Figure 24 depicts the average TSV count over 14 test cases as a function of the number of layers; and three points are worth pointing out. Firstly, the more layers a design gets partitioned into, the more TSVs it generally requires. Secondly, iLap-k and iLap-2 are the all-time winner from 2 layers to 10 layers among all methods. Thirdly, unlike the layer-unaware methods, the number of TSVs required by layer-aware algorithms raises very smoothly as the number of layers increases.

Taking hMetis as the baseline, Figure 25 reveals the average TSV ratios over the number of layers; and three points are worth pointing out here. Firstly, iLap-k constantly and steadily outperforms hMetis by about 33% in TSV size regardless of the number of layers. Secondly, from the curve we can see that iLap-2 is nearly equal to EX-hMetis. Finally, EX-hMetis is always outperforms hMetis, as expected.

Figure 24. The number of required TSVs in 3D ICs.

Figure 25. Normalized TSV count.

4.2.3 Distribution of TSV Count

Meanwhile, Figure 26 presents the average standard deviations of TSV count over a different number of layers. It is evident that the standard deviation of TSV count associated with iLap-k and iLap-2 are more stable than the others. As previously mentioned, a TSV occupies significant silicon estate so that high standard deviation of TSV count potentially worsens area size imbalance among individual layers and even lowers the yield of a design.

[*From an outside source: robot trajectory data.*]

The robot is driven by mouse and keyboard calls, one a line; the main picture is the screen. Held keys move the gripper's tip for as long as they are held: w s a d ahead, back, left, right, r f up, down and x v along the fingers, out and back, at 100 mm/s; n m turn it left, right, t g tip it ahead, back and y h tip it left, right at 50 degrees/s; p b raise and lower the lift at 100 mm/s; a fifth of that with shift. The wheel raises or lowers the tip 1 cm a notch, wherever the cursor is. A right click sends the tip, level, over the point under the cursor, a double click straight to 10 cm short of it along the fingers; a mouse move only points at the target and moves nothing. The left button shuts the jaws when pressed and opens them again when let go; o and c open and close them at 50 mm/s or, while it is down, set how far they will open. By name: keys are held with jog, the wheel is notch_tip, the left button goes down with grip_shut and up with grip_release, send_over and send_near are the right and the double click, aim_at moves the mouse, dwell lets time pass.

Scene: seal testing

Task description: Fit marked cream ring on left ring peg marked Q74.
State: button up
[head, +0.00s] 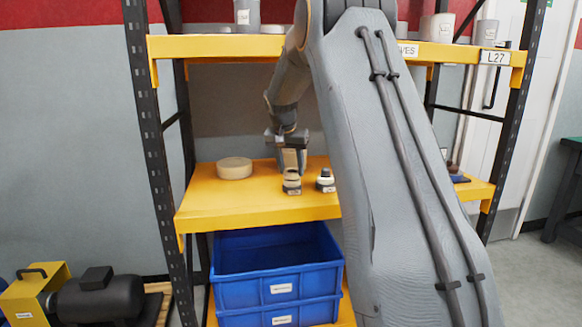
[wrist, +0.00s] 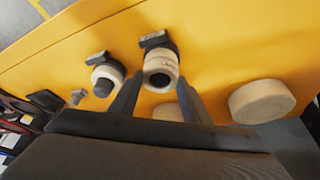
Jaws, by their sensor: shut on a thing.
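My gripper (wrist: 160,80) is shut on a cream ring (wrist: 157,62) with small dark marking on its side. The ring is at the left ring peg, whose dark label block (wrist: 155,39) shows beside it; the text is too small to read. The ring's dark opening faces the wrist camera, and I cannot tell how far down it sits. In the head view my gripper (head: 291,162) points down just above the left peg's base (head: 292,190). A second peg (head: 325,181) stands to the right with a pale ring and dark top; it also shows in the wrist view (wrist: 107,76).
A thick cream disc (head: 234,168) lies on the yellow shelf (head: 215,205) left of the pegs. In the wrist view a small grey part (wrist: 78,97) lies beyond the second peg. Blue crates (head: 277,277) stand below. An upper shelf (head: 215,46) is above my gripper.

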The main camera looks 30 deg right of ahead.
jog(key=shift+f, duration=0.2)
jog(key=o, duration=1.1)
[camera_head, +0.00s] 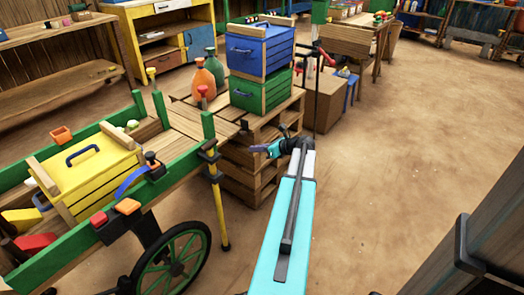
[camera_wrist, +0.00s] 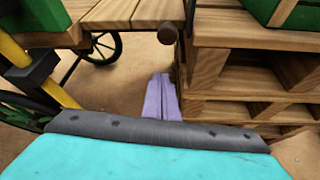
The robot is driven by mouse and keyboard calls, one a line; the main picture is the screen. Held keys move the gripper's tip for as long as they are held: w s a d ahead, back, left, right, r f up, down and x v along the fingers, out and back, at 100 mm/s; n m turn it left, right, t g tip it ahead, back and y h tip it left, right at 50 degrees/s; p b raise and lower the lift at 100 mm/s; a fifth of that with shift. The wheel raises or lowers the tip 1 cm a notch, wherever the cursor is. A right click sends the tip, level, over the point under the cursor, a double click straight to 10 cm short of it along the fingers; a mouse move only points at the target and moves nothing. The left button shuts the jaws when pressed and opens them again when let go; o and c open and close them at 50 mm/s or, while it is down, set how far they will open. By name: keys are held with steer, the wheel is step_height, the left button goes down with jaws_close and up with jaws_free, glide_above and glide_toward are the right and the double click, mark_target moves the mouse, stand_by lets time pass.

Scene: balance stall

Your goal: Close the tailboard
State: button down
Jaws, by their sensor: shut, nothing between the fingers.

Figure 27 reports the average maximum TSV count at some junction of a design over a different number of layers; and iLap-k and iLap-2 always possess the lowest values regardless of the number of layers. For some 3D logic structures, like 3D FPGAs, the number of pre-fabricated inter-layer TSVs is fixed. Hence the design mapping is considered a failure even if the required TSVs exceeds the provided ones only at one junction, and a high maximum TSV count potentially increases such chances.

Figure 26. Standard deviation of TSV count.

Figure 27. Maximum TSV

4.2.4 Runtimes

Regarding the runtime efficiency issue, Figure 28 gives the average runtime of 14 test cases in second over a different number of layers. It is evident that both hMetis and EV-matrix are very time-efficient. The runtime required by iLap-k and iLap-2 grow linearly as the number of layers increases. This trend is natural since the number of invocations for multi-way partitioning inside iLap-based algorithms also grow linearly as the number of layers increases.

Since the iterative engine in iLap-2 is a simple 2-way partitioning, it is faster than MKLP when the number of layers increases. Even the engine in iLap-k is more complex, only a few seconds needed to complete the algorithm. Hence, given the excellent performance in TSV minimization, the time complexity of iLap-k should be acceptable. As for EX-hMetis, since it has to check all possible permutations to find the best one, the required runtime is thus exponential to the number of layers. It is no wonder why the runtime increases drastically as the number of layers exceeds 8. Even though using some skills to improve the runtime of EX-hMetis, it still cannot improve the quality.

Figure 28. Runtimes of the experiments.